----- MATERIAL

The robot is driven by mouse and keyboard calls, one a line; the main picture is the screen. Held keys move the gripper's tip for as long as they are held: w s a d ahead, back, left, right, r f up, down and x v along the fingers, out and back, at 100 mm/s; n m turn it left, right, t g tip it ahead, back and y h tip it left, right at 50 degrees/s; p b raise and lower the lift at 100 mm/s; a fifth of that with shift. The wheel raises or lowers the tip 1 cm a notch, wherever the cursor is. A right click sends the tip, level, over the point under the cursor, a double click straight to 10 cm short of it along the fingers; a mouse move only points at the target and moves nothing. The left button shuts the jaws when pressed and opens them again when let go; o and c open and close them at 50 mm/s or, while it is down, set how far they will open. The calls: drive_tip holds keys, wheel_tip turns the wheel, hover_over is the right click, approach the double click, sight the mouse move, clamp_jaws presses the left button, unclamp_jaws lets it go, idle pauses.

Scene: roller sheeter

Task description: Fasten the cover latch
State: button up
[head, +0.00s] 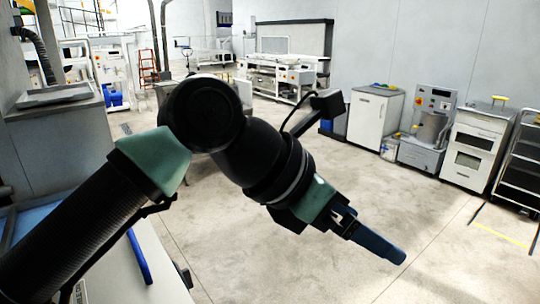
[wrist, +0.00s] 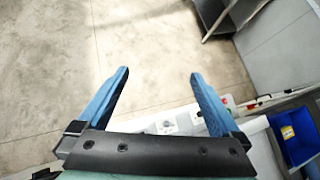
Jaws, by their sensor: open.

----------

Write out an exact copy of the lines beginning at the line that contains "State: button up" and ending at the last line of the listing. Exclude pictures.

> **REPLY TO THE TASK**:
State: button up
[head, +0.00s] 
[wrist, +0.00s] 
Jaws, by their sensor: open.

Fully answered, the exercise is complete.